+++ Rows +++
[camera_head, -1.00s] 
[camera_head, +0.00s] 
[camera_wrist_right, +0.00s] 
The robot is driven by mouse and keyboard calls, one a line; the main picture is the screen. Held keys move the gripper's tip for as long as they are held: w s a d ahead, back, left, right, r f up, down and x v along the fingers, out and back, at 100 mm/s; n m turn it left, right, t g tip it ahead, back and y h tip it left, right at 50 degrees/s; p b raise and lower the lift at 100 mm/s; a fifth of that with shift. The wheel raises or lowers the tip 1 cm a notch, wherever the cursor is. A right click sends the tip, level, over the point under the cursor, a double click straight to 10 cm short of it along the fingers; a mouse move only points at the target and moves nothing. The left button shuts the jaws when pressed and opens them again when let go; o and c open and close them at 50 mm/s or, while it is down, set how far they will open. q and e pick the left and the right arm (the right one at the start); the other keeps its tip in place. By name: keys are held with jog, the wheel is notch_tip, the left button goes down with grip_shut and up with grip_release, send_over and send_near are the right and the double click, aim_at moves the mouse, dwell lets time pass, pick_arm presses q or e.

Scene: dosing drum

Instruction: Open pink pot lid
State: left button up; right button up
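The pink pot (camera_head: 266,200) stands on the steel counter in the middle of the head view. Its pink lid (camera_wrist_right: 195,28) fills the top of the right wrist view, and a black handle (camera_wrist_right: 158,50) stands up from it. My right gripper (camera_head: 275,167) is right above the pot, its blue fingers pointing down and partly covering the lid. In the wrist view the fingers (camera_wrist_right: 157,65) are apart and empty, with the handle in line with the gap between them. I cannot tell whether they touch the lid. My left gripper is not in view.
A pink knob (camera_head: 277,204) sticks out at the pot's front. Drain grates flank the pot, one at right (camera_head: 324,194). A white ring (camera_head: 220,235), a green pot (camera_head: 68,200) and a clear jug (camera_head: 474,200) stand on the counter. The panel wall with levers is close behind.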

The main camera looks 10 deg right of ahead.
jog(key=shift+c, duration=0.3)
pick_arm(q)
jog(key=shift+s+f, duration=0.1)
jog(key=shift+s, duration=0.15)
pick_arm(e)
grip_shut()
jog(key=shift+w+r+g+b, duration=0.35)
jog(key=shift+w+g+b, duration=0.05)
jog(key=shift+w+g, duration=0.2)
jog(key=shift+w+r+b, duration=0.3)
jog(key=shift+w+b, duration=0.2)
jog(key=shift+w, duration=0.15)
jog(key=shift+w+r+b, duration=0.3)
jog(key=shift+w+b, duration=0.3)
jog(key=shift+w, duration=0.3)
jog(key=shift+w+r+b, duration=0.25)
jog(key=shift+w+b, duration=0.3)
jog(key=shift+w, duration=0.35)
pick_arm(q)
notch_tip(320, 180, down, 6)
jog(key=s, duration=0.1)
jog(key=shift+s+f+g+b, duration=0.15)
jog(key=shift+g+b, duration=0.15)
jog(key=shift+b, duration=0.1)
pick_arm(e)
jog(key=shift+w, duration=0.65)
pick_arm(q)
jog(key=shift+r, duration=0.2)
+++
+++ Rows +++
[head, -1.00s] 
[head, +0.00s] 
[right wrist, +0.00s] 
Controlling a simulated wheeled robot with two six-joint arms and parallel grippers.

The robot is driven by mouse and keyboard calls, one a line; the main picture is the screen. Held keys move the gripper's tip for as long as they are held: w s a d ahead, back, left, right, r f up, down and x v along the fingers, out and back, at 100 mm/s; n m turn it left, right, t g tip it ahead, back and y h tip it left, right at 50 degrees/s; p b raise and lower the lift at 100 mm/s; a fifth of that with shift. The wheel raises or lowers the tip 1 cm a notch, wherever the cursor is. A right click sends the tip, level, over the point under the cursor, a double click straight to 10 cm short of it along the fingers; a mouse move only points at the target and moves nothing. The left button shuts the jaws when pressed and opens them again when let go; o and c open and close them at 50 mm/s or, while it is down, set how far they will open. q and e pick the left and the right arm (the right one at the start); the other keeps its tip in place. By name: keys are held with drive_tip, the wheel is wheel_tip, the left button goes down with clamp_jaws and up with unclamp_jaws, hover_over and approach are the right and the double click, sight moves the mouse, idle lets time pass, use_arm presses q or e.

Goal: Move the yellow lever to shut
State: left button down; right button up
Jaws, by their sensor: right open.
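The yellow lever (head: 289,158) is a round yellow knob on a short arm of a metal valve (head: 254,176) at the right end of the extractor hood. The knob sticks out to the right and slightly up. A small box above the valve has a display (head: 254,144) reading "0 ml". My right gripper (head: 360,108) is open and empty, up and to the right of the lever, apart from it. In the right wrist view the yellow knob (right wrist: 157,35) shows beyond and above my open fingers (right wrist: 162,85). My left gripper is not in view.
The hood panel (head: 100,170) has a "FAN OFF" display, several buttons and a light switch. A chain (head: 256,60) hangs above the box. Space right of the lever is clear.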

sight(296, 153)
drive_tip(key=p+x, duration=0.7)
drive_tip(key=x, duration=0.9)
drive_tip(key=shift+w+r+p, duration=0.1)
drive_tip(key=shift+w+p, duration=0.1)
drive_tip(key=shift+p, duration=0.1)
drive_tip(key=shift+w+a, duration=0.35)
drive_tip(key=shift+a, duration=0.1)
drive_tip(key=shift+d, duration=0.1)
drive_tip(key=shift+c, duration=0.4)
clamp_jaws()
+++
# [Objective]
Within the listing above, the range opens at the line with "Goal: Move the yellow lever to shut" and closes at the line with "State: left button down; right button up". Reproduce exactly the lines of that range, including both ends.

# [Expected answer]
Goal: Move the yellow lever to shut
State: left button down; right button up

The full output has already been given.